--- begin GIVEN ENTRIES ---

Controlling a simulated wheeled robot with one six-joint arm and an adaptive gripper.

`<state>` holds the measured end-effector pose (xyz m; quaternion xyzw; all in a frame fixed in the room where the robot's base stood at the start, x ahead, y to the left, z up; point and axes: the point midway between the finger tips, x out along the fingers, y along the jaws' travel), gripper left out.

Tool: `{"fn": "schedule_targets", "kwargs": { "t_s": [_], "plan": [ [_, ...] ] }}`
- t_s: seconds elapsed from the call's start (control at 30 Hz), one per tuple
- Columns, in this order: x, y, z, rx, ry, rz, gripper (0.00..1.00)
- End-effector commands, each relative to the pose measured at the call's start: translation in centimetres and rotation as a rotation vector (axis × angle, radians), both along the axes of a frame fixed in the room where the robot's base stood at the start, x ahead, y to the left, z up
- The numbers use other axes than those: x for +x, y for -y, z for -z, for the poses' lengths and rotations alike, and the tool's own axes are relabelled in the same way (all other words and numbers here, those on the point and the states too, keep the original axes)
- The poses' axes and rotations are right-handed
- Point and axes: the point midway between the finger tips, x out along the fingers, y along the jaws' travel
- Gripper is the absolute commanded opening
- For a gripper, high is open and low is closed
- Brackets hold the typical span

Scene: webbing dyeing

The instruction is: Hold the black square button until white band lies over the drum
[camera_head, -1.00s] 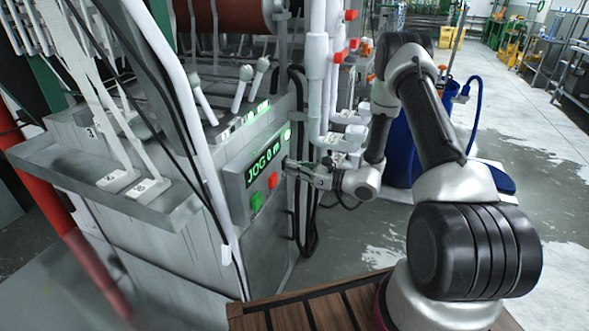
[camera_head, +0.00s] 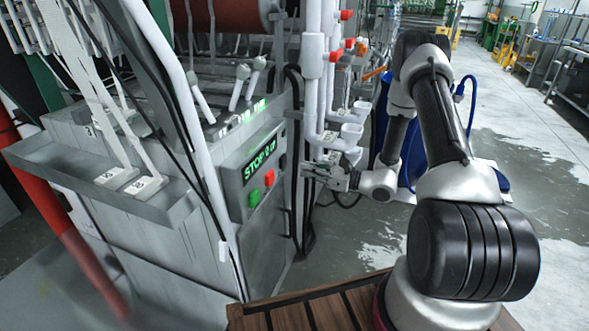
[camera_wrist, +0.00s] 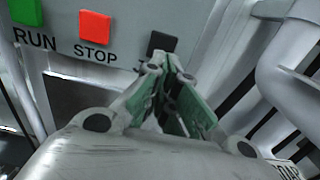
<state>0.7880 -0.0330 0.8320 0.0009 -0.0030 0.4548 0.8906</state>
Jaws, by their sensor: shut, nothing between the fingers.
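The black square button (camera_wrist: 161,43) shows in the wrist view, right of the red STOP button (camera_wrist: 94,25); its label is mostly hidden by my fingers. My gripper (camera_wrist: 165,68) is shut and empty, its tips just below the black button in the picture. In the head view my gripper (camera_head: 308,170) is to the right of the control panel, with a gap between. The panel display (camera_head: 260,157) reads STOP in green. The brown drum (camera_head: 230,14) is at the top, with pale strands by it. White bands (camera_head: 105,110) hang at left; I cannot tell whether one lies over the drum.
A green RUN button (camera_wrist: 28,11) is left of STOP. White pipes with funnels (camera_head: 345,135) stand close behind my gripper. Black hoses (camera_head: 294,200) run down the cabinet's edge. A grey tray (camera_head: 165,210) juts out at left. A blue barrel (camera_head: 415,150) stands behind my arm.

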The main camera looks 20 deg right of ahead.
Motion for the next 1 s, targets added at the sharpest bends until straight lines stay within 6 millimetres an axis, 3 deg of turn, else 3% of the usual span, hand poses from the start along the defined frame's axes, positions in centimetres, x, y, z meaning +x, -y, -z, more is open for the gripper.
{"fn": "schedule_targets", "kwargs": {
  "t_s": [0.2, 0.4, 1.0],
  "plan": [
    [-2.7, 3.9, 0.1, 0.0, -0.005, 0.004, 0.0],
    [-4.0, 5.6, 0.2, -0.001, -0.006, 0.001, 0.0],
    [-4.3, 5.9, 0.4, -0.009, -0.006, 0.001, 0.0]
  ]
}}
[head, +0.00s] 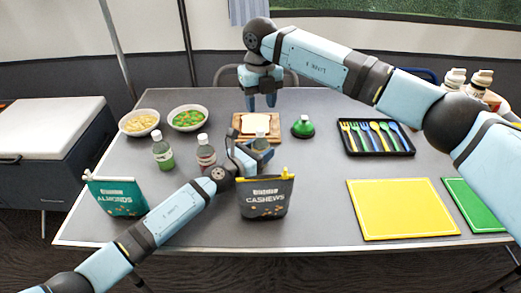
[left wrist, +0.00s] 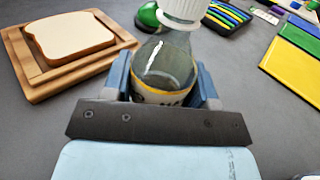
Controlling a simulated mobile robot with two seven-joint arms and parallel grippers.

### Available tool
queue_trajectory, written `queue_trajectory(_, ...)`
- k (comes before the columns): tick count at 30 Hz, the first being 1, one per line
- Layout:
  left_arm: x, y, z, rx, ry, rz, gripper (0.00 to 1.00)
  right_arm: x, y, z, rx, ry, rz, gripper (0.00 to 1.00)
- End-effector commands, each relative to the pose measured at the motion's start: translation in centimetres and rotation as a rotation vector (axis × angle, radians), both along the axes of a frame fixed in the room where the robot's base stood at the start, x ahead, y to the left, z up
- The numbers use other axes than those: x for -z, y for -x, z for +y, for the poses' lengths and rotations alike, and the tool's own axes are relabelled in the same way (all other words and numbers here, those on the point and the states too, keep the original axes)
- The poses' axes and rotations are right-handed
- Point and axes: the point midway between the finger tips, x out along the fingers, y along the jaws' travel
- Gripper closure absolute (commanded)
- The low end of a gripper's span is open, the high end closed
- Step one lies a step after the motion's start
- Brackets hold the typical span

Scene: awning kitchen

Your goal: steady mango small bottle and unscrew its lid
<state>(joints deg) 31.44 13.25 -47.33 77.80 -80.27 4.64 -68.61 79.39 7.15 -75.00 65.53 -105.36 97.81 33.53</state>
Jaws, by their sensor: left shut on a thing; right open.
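A small clear bottle (left wrist: 165,65) with a white ribbed lid (left wrist: 183,10) stands upright between the fingers of my left gripper (left wrist: 163,88). The left gripper is shut on its body. In the head view the bottle (head: 262,141) is partly hidden by my left gripper (head: 249,150). Its label is mostly hidden, so I cannot read the name. The lid is on the bottle. My right gripper (head: 262,104) is open and empty, pointing down above the bread, behind the bottle and apart from it.
Bread (head: 256,123) lies on a wooden board (head: 236,131). A green bottle (head: 163,152) and a dark red bottle (head: 206,152) stand left. A cashews bag (head: 266,197) stands in front, a green-topped item (head: 302,126) right. A cutlery tray (head: 377,151) and yellow board (head: 400,209) lie right.

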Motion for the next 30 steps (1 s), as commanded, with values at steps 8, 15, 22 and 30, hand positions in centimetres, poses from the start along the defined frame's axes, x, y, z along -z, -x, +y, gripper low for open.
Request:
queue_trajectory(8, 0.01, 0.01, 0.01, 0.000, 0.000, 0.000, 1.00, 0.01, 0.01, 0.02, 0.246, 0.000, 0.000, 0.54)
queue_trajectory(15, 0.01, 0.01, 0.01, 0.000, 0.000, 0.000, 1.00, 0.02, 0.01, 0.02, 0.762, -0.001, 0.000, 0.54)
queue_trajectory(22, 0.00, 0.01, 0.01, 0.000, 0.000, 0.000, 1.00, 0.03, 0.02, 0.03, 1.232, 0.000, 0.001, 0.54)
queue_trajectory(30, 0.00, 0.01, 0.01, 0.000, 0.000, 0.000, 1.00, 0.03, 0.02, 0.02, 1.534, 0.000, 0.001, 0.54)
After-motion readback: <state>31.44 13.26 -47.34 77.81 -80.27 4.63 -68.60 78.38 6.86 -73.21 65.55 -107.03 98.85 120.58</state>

--- end GIVEN ENTRIES ---

EXERCISE GOAL: All of the lines above should be retyped precisely, apart from the pictures.

ANSWER:
Controlling a simulated wheeled robot with one six-joint arm and an adaptive gripper.

`<state>` holds the measured end-effector pose (xyz m; quaternion xyzw; all in a frame fixed in the room where the robot's base stood at the start, x ahead, y to the left, z up; point and axes: the point midway between the finger tips, x out along the fingers, y along the jaws' travel), gripper left out.

Tool: `{"fn": "schedule_targets", "kwargs": { "t_s": [_], "plan": [ [_, ...] ] }}`
- t_s: seconds elapsed from the call's start (control at 30 Hz), one per tuple
- Columns, in this order: x, y, z, rx, ry, rz, gripper (0.00..1.00)
- End-effector commands, each relative to the pose measured at the call's start: translation in centimetres and rotation as a rotation vector (axis × angle, radians), both along the axes of a frame fixed in the room where the robot's base stood at the start, x ahead, y to the left, z up
- The numbers use other axes than those: x for +x, y for -y, z for -z, for the poses' lengths and rotations alike, and the tool's own axes are relabelled in the same way (all other words and numbers here, those on the point and the states too, keep the original axes)
- The poses' axes and rotations are right-handed
- Point and axes: the point midway between the finger tips, x out along the fingers, y along the jaws' travel
- Gripper is the absolute commanded opening
- For a gripper, high is open and low is closed
- Brackets hold the typical span

Scene: webbing dyeing

The instruction is: Hold the black square button until white band lies over the drum
[camera_head, -1.00s] 
[camera_head, +0.00s] 
[camera_wrist, +0.00s] 
<state>0.7880 -0.0330 0.8320 0.0009 -0.0030 0.4548 0.8906</state>
Jaws, by their sensor: shut, nothing between the fingers.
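The black square button (camera_wrist: 161,43) shows in the wrist view, right of the red STOP button (camera_wrist: 94,25); its label is mostly hidden by my fingers. My gripper (camera_wrist: 165,68) is shut and empty, its tips just below the black button in the picture. In the head view my gripper (camera_head: 308,170) is to the right of the control panel, with a gap between. The panel display (camera_head: 260,157) reads STOP in green. The brown drum (camera_head: 230,14) is at the top, with pale strands by it. White bands (camera_head: 105,110) hang at left; I cannot tell whether one lies over the drum.
A green RUN button (camera_wrist: 28,11) is left of STOP. White pipes with funnels (camera_head: 345,135) stand close behind my gripper. Black hoses (camera_head: 294,200) run down the cabinet's edge. A grey tray (camera_head: 165,210) juts out at left. A blue barrel (camera_head: 415,150) stands behind my arm.

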The main camera looks 20 deg right of ahead.
Motion for the next 1 s, targets added at the sharpest bends until straight lines stay within 6 millimetres an axis, 3 deg of turn, else 3% of the usual span, hand poses from the start along the defined frame's axes, positions in centimetres, x, y, z meaning +x, -y, -z, more is open for the gripper.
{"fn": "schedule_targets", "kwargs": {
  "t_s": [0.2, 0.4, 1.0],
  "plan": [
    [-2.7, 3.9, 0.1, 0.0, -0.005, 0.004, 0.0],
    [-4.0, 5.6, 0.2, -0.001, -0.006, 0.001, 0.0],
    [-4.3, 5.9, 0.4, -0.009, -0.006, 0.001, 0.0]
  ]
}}
[head, +0.00s] 
[left wrist, +0.00s] 
Controlling a simulated mobile robot with two seven-joint arms and parallel grippers.

### Available tool
queue_trajectory, written `queue_trajectory(_, ...)`
- k (comes before the columns): tick count at 30 Hz, the first being 1, one per line
- Layout:
  left_arm: x, y, z, rx, ry, rz, gripper (0.00 to 1.00)
  right_arm: x, y, z, rx, ry, rz, gripper (0.00 to 1.00)
- End-effector commands, each relative to the pose measured at the motion's start: translation in centimetres and rotation as a rotation vector (axis × angle, radians), both along the axes of a frame fixed in the room where the robot's base stood at the start, x ahead, y to the left, z up
- The numbers use other axes than those: x for -z, y for -x, z for +y, for the poses' lengths and rotations alike, and the tool's own axes are relabelled in the same way (all other words and numbers here, those on the point and the states too, keep the original axes)
- The poses' axes and rotations are right-handed
- Point and axes: the point midway between the finger tips, x out along the fingers, y along the jaws' travel
- Gripper closure absolute (commanded)
- The low end of a gripper's span is open, the high end closed
- Step one lies a step after the motion's start
- Brackets hold the typical span

Scene: awning kitchen

Your goal: steady mango small bottle and unscrew its lid
<state>(joints deg) 31.44 13.25 -47.33 77.80 -80.27 4.64 -68.61 79.39 7.15 -75.00 65.53 -105.36 97.81 33.53</state>
Jaws, by their sensor: left shut on a thing; right open.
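A small clear bottle (left wrist: 165,65) with a white ribbed lid (left wrist: 183,10) stands upright between the fingers of my left gripper (left wrist: 163,88). The left gripper is shut on its body. In the head view the bottle (head: 262,141) is partly hidden by my left gripper (head: 249,150). Its label is mostly hidden, so I cannot read the name. The lid is on the bottle. My right gripper (head: 262,104) is open and empty, pointing down above the bread, behind the bottle and apart from it.
Bread (head: 256,123) lies on a wooden board (head: 236,131). A green bottle (head: 163,152) and a dark red bottle (head: 206,152) stand left. A cashews bag (head: 266,197) stands in front, a green-topped item (head: 302,126) right. A cutlery tray (head: 377,151) and yellow board (head: 400,209) lie right.

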Motion for the next 30 steps (1 s), as commanded, with values at steps 8, 15, 22 and 30, hand positions in centimetres, poses from the start along the defined frame's axes, x, y, z along -z, -x, +y, gripper low for open.
Request:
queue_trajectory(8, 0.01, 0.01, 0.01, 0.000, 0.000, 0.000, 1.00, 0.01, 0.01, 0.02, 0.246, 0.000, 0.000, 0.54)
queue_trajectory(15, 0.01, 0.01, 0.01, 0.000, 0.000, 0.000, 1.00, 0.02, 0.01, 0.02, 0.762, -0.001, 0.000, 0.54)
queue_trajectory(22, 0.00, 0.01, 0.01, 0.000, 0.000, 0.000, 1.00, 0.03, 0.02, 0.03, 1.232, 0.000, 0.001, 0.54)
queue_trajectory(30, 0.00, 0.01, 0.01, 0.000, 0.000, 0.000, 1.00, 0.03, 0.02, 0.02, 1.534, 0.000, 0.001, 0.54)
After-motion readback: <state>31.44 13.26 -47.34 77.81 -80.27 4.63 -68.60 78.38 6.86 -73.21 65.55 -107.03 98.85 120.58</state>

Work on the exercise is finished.